Recognized unions: Civil Unions.
On May 26, 2009, California high court upheld the gay marriage ban but allowed existing same-sex marriages to stand.
On Nov. 4, 2008, voters in California approved Proposition 8, a constitutional amendment restricting marriage to heterosexual couples. California thus becomes the first state to ban gay marriage after it was legalized.
It was unclear what would happen to the estimated 18,000 gay and lesbian couples, many from other states, who married after same-sex marriage was legalized in California in June. California will still allow same-sex civil unions, which offer many of the legal trappings of marriage.

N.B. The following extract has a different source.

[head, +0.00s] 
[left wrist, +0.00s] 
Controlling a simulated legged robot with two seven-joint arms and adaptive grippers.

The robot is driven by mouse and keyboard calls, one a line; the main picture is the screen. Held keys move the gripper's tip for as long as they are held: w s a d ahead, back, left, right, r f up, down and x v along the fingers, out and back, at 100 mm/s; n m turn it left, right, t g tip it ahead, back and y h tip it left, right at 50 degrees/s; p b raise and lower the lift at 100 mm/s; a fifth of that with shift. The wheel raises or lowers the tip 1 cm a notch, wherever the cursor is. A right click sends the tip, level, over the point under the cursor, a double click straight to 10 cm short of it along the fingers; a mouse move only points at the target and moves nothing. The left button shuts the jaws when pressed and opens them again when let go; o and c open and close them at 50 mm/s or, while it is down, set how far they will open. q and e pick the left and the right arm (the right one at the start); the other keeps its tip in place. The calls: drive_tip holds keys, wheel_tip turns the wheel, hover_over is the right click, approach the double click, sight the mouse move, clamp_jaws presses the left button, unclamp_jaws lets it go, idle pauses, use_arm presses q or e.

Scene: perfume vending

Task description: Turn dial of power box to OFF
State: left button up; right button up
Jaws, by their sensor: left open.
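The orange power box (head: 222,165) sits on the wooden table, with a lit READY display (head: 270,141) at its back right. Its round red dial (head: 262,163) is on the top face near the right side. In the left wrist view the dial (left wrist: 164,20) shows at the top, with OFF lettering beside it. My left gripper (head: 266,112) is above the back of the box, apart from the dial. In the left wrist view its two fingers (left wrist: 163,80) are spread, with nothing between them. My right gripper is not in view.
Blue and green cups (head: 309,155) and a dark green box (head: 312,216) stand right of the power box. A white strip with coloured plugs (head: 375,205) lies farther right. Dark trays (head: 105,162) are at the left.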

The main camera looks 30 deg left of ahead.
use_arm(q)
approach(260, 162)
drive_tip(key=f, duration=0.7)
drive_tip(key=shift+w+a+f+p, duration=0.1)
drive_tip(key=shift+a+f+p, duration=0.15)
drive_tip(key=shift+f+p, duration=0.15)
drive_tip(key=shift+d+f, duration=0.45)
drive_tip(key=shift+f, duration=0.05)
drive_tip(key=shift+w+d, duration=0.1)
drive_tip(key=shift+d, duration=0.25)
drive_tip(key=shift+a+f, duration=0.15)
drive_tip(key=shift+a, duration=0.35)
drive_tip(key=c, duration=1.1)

On June 4, 2008, California's highest court refused to delay finalizing its ruling to legalize same-sex marriage. Conservative religious and legal groups had asked the court to stop its order from becoming effective until voters have the chance to weigh in on the issue.
The court's denial cleared the way for gays and lesbians in the nation's most populous state to get married starting June 17, when counties started issuing new gender-neutral marriage licenses.
On May 15, 2008, the California Supreme Court overturned a voter-mandated same-sex marriage ban in a ruling that makes the nation's largest state the second one to allow gay and lesbian weddings. The justices' 4-3 decision says domestic partnerships are not a good enough substitute for marriage.